• _Exercise instructions_
Search the listing for the string "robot" and copy every line that contains it.

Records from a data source
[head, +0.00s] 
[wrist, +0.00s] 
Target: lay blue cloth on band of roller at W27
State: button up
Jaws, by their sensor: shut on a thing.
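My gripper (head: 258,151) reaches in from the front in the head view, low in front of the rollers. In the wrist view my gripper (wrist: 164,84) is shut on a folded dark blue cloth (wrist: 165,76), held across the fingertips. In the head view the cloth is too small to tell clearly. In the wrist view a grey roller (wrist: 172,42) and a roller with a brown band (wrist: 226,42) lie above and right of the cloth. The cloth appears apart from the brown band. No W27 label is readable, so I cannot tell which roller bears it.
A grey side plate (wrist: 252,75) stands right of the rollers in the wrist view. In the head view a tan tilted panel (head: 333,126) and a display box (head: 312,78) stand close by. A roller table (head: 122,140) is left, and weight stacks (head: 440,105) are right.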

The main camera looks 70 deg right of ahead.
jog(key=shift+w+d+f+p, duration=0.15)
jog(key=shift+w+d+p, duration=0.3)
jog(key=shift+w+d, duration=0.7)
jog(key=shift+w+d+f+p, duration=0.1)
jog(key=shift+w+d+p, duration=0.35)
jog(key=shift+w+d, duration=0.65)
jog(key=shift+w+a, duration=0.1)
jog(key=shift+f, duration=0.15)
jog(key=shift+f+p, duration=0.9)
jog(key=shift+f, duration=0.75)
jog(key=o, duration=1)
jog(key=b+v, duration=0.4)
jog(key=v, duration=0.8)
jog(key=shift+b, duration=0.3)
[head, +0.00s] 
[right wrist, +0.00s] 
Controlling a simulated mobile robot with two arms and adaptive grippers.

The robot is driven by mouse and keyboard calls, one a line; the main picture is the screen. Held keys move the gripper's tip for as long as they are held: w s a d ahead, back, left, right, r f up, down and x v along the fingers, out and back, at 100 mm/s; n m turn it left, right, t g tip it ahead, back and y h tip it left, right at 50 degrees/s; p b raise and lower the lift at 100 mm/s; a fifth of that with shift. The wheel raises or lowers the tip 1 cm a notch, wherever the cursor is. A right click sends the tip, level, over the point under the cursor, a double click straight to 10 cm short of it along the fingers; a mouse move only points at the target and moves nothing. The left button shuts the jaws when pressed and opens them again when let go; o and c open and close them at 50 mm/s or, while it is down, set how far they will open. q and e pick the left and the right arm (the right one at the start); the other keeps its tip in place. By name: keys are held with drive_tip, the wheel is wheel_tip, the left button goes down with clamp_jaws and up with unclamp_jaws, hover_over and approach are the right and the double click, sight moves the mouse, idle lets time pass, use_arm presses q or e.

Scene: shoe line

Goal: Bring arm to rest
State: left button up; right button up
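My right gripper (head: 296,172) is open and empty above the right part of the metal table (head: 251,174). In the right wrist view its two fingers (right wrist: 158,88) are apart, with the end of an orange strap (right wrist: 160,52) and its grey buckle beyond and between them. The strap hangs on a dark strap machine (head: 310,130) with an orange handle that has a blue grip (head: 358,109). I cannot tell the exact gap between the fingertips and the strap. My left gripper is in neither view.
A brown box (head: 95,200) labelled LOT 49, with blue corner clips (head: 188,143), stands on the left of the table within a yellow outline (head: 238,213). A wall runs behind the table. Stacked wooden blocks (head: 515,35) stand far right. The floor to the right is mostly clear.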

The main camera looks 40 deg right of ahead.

• _Response to the exercise_
Controlling a simulated mobile robot with two arms and adaptive grippers.
The robot is driven by mouse and keyboard calls, one a line; the main picture is the screen. Held keys move the gripper's tip for as long as they are held: w s a d ahead, back, left, right, r f up, down and x v along the fingers, out and back, at 100 mm/s; n m turn it left, right, t g tip it ahead, back and y h tip it left, right at 50 degrees/s; p b raise and lower the lift at 100 mm/s; a fifth of that with shift. The wheel raises or lowers the tip 1 cm a notch, wherever the cursor is. A right click sends the tip, level, over the point under the cursor, a double click straight to 10 cm short of it along the fingers; a mouse move only points at the target and moves nothing. The left button shuts the jaws when pressed and opens them again when let go; o and c open and close them at 50 mm/s or, while it is down, set how far they will open. q and e pick the left and the right arm (the right one at the start); the other keeps its tip in place. By name: keys are held with drive_tip, the wheel is wheel_tip, the left button goes down with clamp_jaws and up with unclamp_jaws, hover_over and approach are the right and the double click, sight moves the mouse, idle lets time pass, use_arm presses q or e.

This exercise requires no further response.